Fenomeni di Zoombombing e di interferenze con le lezioni live: le piattaforme corrono ai ripari


Con il termine “Zoombombing” si definisce l’intrusione di esterni in videoconferenze e videolezioni, allo scopo di creare disordine e di bloccare le attività in corso. Il termine prende il nome dalla piattaforma Zoom, che è stata per lungo tempo la più bersagliata da questo tipo di attività al limite del lecito.

Per prevenire fenomeni di “Zoombombing” e di interferenze con le lezioni live, alcune piattaforme di comunicazione sono corse ai ripari.
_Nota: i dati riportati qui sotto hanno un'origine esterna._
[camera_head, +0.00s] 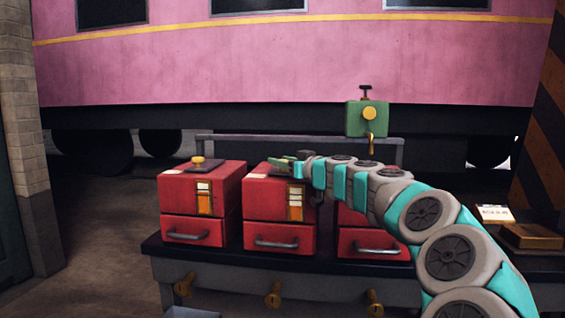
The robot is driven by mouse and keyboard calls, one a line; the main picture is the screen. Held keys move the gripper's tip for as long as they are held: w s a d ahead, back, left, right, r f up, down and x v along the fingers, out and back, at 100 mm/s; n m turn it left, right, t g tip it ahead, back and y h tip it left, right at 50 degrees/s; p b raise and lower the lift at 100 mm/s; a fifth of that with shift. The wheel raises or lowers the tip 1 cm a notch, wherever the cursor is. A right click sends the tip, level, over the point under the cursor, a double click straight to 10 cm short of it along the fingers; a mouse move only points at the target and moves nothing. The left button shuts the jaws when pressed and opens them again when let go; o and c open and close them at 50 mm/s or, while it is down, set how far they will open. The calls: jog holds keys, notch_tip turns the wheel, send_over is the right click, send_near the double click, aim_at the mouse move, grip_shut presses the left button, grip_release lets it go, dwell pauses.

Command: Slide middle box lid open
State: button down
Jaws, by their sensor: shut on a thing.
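The middle red box (280,205) stands on the dark bench between two similar red boxes. Its front has a drawer with a grey handle and an orange and white label. My gripper (284,164) is at the top of this box, shut on something there; the fingers hide it, and by its place it looks like the knob of the middle box lid. The lid itself is mostly hidden by the gripper, so I cannot tell how far it is open.
The left red box (190,200) has a dark lid with a yellow knob. The right red box (365,240) is partly behind my arm. A green device (367,118) stands behind, near a grey rail (290,138). A wooden block (530,236) lies at right.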

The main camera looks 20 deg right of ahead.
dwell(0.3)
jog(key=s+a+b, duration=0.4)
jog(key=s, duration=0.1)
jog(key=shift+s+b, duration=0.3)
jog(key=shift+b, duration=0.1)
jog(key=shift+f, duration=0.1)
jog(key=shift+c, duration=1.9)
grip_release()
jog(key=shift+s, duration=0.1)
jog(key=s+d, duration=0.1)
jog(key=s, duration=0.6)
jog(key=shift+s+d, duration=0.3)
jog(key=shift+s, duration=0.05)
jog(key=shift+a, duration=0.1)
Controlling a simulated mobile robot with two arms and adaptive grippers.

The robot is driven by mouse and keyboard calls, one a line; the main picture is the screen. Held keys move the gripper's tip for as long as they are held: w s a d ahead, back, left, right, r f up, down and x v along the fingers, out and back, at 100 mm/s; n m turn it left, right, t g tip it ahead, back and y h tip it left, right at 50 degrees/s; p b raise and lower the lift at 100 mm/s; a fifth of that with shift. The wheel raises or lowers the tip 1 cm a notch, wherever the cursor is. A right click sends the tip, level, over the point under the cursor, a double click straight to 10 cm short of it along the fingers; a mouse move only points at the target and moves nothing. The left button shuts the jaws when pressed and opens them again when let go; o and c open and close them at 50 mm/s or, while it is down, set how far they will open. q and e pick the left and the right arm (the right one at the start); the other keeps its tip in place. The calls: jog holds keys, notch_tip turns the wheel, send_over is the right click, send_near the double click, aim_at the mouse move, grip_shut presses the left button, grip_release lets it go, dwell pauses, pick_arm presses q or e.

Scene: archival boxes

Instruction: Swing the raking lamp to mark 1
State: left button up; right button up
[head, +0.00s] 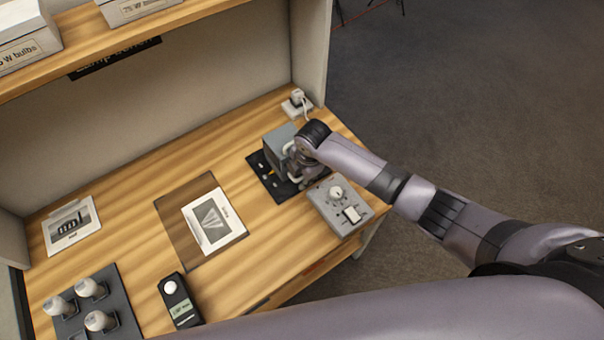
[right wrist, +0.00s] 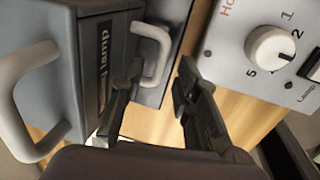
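The raking lamp (head: 278,142) is a grey box on a black plate (head: 262,178) at the right end of the bench. In the right wrist view the lamp (right wrist: 62,32) fills the left, with a label ending in "lamp" and two pale handles, one large (right wrist: 22,85) and one smaller (right wrist: 155,45). My right gripper (head: 303,170) is at the lamp's right side, partly hidden by its own wrist. In the right wrist view its fingers (right wrist: 160,85) are apart, with the smaller handle showing between and beyond their tips; contact is unclear. Mark 1 cannot be made out on the plate.
A control box (head: 338,207) with a numbered dial and switch stands just in front of the lamp. A white socket (head: 297,104) is behind it. A printed card (head: 213,222), a meter (head: 179,302) and a bulb holder (head: 75,320) lie leftward. A shelf (head: 105,40) overhangs the back.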

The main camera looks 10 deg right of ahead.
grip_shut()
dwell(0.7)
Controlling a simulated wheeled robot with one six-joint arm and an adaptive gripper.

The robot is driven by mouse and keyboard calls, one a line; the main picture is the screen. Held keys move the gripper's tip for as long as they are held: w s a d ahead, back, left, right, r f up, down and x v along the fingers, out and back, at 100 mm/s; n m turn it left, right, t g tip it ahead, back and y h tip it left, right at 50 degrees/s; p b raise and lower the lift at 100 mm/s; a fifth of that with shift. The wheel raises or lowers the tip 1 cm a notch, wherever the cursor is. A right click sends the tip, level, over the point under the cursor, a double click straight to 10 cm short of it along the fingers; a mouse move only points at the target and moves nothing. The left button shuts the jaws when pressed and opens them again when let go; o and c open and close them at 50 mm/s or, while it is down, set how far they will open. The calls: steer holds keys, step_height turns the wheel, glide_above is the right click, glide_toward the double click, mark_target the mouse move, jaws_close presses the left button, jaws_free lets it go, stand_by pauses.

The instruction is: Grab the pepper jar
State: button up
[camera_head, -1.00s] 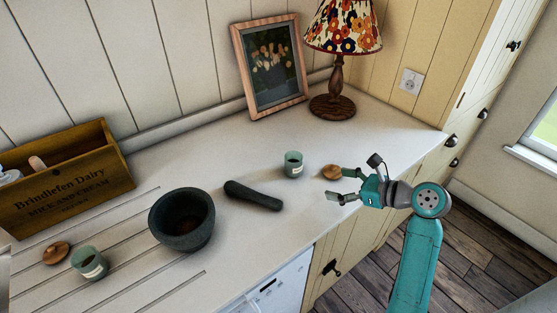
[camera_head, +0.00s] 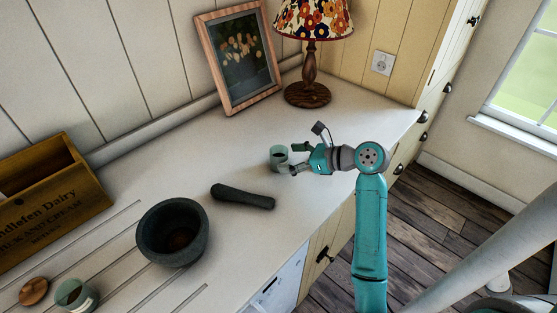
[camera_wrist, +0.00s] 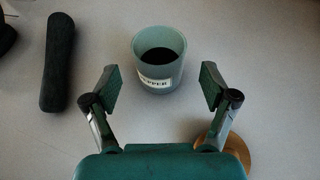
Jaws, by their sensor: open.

Weschool implementa in ottica precauzionale i seguenti sistemi di protezione:

a) il link di accesso al Live è offuscato, in modo che gli studenti malintenzionati non possano impropriamente condividerlo con altri

b) gli studenti all’interno di un’Aula virtuale non possono espellersi o silenziarsi a vicenda; queste azioni di moderazione sono una prerogativa del docente

c) per maggiore trasparenza, anche nell’Aula virtuale vengono mostrati il nome e cognome degli studenti

Anche Google Meet si è mossa su una strada molto simile, bloccando gli utenti esterni nelle videoconferenze. Dal 31 marzo, infatti, un utente esterno dovrà essere autorizzato all’ingresso nella conferenza, e l’autorizzazione potrà darla solo il docente che ha aperto il meet.

Con interventi e aggiornamenti veloci, Weschool e GSuite hanno dimostrato di tenere in considerazione la privacy dei propri utenti: non a caso, probabilmente, sono due tra le piattaforme riconosciute e suggerite dal MIUR.